Somos las Nietas de las Brujas que no Pudiste Quemar.
A presença da mulher na sociedade, violência, vedações e desafios.

Qual é o papel da mulher em nossa sociedade? Ser filha, esposa e mãe. Sim, este foi o papel designado para a mulher desde que Eva, que veio da costela de Adão, influenciada pela serpente, incentivou Adão a comer a maçã e, assim, foram expulsos do paraíso. De lá pra cá muita coisa mudou e pouca coisa mudou.
A mulher é explorada por uma sociedade machista e profundamente influenciada por dogmas religiosos ultrapassados. Essa forma de impor o patriarcado à mulher é regra, como uma forma de domínio, que ainda impera, de forma explícita, nem tão explícita, muitas vezes escamoteada e perversa, em nossa sociedade.
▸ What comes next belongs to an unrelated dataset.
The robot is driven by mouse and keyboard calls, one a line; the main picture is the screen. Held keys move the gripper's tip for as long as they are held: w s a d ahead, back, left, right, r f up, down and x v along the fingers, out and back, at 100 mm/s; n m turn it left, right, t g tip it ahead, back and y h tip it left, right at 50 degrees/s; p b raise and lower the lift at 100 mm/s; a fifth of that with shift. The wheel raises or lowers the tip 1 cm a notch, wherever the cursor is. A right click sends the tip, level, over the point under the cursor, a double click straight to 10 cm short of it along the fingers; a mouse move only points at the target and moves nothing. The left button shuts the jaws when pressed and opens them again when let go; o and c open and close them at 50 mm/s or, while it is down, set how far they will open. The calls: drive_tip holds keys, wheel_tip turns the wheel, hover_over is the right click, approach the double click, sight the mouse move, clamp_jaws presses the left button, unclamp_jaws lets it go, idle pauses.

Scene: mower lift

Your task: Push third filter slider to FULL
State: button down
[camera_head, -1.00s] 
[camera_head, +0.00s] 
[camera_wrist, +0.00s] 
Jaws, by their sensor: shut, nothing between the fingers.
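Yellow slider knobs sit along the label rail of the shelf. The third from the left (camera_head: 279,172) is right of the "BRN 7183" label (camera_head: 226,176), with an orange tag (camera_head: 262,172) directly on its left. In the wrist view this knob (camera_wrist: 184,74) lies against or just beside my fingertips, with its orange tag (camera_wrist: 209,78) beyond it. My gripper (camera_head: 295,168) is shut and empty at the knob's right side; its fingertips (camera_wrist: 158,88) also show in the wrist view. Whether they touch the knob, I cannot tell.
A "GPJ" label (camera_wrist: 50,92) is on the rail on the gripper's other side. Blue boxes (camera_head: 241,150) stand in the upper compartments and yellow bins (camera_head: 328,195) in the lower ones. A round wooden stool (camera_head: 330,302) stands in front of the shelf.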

Educamos as jovens meninas a exercerem o papel determinado a ela desde o pecado original, transformando estas garotas em mais uma guerreira no exército da intolerância e preconceito em relação ao seu próprio gênero. Mulheres atacam outras mulheres que não vivem conforme as ‘regras estabelecidas’ para o perfeito desempenho do papel da mulher em sociedade.
Na contramão de lutas seculares há um grande movimento de mulheres que negam o feminismo, baseadas na confusão absurda de que ser feminista é ser contra os homens, e de que não há mais pra que ou porque lutar, pois segundo este grupo, não existe desigualdade no acesso a direitos entre homens e mulheres, portanto, o feminismo não faria mais sentido. É muito conveniente para o “status quo” a manutenção destes processos socialmente construídos.
Por muito tempo eu pensei dessa forma, que havia um exagero colossal na luta de muitas mulheres por direitos, que a coisa não era bem assim, que o mundo havia mudado, agradecia imensamente as “queimadoras” de sutiã, mas esta luta já havia dado o que tinha que dar e que a conversa era outra... Pensava com meus botões, “falta ternura nesta luta”, em uma crítica direta as feministas ativistas!
Mas nada como um dia após o outro, hoje eu compreendo a “raiva” e urgência de muitos grupos de luta, pois é muito fácil ter ternura em nossa zona de conforto e, por outro lado, muito difícil nos colocarmos e sentirmos empatia pela dor da outra.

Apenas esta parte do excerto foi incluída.